Let’s take a closer look at the developmental journey of FPGAs.
FPGA, an offspring of programmable devices like PAL (Programmable Array Logic) and GAL (Generic Array Logic), falls into the category of semi-custom circuits.
It emerged in 1985 with Xilinx being its inventor. Later, companies such as Altera, Lattice, and Microsemi also ventured into the FPGA domain, eventually shaping the industry with four major players.
In May 2015, Intel made a significant move by acquiring Altera for a staggering $16.7 billion, subsequently integrating it into the Programmable Solutions Group (PSG) division.
In 2020, Intel‘s competitor, AMD, not to be outdone, acquired Xilinx for $35 billion.

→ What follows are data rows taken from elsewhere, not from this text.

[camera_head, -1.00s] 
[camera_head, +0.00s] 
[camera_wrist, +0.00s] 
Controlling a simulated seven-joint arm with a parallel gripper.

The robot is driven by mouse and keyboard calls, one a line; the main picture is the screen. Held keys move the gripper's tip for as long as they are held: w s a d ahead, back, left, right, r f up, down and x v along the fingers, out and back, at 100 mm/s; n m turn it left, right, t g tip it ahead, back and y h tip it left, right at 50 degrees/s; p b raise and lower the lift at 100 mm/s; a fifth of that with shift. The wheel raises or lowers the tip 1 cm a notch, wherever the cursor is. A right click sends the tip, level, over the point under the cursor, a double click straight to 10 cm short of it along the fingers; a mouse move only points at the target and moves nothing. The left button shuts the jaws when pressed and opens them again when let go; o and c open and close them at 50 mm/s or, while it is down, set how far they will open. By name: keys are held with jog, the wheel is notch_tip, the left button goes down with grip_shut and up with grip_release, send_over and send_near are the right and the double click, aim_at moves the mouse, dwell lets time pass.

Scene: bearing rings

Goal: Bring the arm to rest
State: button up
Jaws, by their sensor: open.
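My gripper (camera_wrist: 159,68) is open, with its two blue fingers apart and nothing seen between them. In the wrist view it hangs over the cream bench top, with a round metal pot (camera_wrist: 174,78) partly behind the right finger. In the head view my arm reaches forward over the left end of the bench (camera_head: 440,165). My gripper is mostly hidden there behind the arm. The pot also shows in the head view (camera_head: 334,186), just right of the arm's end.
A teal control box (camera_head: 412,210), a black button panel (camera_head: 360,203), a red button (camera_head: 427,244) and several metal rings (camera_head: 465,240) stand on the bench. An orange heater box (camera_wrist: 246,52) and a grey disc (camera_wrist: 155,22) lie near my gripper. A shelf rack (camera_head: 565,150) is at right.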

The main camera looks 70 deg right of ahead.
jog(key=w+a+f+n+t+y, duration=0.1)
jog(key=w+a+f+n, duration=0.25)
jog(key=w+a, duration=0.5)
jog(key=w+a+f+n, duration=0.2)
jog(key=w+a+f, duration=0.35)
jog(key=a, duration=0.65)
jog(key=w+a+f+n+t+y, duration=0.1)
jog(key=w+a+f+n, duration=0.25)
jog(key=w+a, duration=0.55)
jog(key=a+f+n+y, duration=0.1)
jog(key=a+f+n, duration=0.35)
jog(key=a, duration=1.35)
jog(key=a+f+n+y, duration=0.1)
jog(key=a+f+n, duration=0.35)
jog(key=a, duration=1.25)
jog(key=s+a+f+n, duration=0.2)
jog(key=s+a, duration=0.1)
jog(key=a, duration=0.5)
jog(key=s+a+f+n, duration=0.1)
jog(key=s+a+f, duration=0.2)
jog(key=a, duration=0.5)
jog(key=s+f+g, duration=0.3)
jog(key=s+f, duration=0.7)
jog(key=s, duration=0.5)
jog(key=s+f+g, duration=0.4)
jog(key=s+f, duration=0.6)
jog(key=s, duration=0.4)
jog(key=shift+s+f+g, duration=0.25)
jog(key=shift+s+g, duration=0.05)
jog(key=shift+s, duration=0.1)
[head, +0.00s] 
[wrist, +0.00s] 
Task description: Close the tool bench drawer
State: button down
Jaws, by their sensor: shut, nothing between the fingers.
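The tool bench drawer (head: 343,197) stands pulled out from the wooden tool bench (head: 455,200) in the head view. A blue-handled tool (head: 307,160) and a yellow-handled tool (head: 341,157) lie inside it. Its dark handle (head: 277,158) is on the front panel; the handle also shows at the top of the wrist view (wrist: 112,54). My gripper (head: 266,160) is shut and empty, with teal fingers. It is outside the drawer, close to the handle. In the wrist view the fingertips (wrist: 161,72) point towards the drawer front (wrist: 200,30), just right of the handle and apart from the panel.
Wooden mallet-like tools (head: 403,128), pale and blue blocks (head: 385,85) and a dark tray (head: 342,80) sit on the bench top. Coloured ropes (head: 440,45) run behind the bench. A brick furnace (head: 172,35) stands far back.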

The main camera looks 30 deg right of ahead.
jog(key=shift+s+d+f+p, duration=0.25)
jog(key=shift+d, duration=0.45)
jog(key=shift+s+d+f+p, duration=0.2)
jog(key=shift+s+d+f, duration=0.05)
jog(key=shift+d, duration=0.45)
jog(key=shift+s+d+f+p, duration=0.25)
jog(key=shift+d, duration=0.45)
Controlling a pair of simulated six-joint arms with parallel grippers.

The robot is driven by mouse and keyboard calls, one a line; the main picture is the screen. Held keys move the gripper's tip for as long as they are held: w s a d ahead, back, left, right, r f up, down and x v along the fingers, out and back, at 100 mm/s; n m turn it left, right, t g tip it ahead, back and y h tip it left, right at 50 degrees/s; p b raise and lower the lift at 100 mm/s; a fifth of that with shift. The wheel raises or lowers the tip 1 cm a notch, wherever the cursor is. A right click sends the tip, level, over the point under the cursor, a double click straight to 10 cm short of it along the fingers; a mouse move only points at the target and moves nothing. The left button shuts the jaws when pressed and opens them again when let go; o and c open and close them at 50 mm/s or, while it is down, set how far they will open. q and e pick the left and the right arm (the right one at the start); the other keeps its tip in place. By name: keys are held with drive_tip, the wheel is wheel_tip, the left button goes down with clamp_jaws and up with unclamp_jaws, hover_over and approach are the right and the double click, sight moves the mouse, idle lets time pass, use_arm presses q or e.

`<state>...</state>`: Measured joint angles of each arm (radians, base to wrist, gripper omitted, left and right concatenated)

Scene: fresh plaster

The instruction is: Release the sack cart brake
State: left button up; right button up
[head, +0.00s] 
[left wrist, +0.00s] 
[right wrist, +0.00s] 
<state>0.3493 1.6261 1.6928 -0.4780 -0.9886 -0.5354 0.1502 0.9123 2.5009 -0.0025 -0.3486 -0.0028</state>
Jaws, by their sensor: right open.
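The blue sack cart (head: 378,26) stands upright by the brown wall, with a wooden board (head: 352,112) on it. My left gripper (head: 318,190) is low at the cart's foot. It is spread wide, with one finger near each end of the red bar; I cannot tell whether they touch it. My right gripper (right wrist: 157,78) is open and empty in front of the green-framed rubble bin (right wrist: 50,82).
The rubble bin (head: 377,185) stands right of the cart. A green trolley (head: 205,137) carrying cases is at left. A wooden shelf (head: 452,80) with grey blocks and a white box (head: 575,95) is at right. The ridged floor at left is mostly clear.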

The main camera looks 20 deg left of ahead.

Consequently, the landscape evolved to feature four dominant players: Xilinx (under AMD), Intel, Lattice, and Microsemi, maintaining a similar market structure.
By 2021, these four companies held market shares of 51%, 29%, 7%, and 6%, collectively capturing 93% of the global market.
Recently, in October 2023, Intel announced plans to separate the PSG division, intending to operate it as an independent entity.
Regarding domestic FPGA manufacturers in China, there are several, including Fudan Microelectronics, SMIC (Semiconductor Manufacturing International Corporation), Anlogic, Dongtu Technology, Gowin Semiconductor, JingMicro, JingMicro YaGe, ZhiDuojing, and AogeXin. Although the quantity appears substantial, there’s a considerable gap in their technological capabilities.
03
ASIC and FPGA Differences
Let’s focus on distinguishing ASIC from FPGA and also their distinctions from CPUs and GPUs.
ASIC and FPGA are fundamentally both chips. ASICs are fully customized chips with fixed functionality, impossible to alter once designed. In contrast, FPGAs are semi-custom chips with flexible functionality, offering greater versatility.
An illustrative analogy to comprehend the difference between the two:
ASICs are akin to using a mold to create a toy. Preparing the mold is labor-intensive, and once it’s established, modifications become impossible. If a new toy design is desired, a new mold is necessary.
On the other hand, FPGAs are like constructing toys using Lego bricks. They are easy to start with, and quick to assemble. If unsatisfied with the result or seeking a new design, one can disassemble and create anew.
Many design tools used for ASIC and FPGA are similar. However, in the design process, FPGA is less intricate than ASIC, excluding certain manufacturing processes and additional design verification steps, encompassing about 50-70% of the ASIC process. The complex tape-out process required for ASICs is unnecessary for FPGAs.
This implies that developing an ASIC might require several months to over a year, while FPGA development typically demands only a few weeks to a few months.
Earlier, it was mentioned that FPGAs do not require tape-out. Does this mean that FPGA costs are always lower than ASICs?
Not necessarily.
FPGAs can be programmed and prototyped in labs or on-site without incurring Non-Recurring Engineering (NRE) costs. However, as a “general-purpose toy,” its cost is about 10 times that of an ASIC (the “molded toy”).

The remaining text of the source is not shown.